- Stated problem
Hand back each line, unchanged, from the top down to the line where "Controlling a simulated" sits.

========

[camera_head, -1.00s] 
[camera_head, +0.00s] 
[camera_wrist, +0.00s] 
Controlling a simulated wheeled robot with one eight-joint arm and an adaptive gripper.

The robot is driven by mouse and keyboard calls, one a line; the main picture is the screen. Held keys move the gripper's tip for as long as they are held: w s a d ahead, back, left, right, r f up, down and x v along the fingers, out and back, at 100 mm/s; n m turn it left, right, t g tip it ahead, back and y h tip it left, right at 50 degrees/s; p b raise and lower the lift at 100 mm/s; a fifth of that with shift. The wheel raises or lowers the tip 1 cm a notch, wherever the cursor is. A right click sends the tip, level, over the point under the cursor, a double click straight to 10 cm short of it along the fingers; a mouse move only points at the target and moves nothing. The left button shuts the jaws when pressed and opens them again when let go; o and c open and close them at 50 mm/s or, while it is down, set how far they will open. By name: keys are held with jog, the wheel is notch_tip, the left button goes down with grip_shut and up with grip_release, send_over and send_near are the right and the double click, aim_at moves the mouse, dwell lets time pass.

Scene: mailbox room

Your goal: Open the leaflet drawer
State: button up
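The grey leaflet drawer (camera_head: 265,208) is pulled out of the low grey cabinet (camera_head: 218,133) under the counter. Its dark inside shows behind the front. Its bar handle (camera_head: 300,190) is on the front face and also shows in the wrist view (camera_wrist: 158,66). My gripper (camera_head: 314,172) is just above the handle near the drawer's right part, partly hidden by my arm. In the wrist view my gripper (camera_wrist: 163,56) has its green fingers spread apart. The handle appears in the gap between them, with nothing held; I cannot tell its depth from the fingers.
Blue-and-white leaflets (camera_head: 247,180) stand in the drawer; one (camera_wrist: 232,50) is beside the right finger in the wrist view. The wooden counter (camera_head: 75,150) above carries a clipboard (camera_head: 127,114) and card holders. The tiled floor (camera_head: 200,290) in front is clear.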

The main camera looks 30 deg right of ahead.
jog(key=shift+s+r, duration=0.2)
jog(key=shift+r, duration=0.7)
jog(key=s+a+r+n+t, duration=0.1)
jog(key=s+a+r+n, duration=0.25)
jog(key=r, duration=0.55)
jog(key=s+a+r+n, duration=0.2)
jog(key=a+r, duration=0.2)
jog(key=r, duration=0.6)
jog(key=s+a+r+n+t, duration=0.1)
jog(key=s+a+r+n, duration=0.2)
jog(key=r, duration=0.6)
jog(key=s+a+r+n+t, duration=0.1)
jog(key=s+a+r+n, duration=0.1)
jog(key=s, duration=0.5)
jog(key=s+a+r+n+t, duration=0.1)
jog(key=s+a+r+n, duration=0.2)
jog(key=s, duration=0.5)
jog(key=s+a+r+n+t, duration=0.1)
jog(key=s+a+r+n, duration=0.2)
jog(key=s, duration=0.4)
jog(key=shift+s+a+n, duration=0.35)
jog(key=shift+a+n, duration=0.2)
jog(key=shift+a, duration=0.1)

========

- Answer
[camera_head, -1.00s] 
[camera_head, +0.00s] 
[camera_wrist, +0.00s] 
Controlling a simulated wheeled robot with one eight-joint arm and an adaptive gripper.

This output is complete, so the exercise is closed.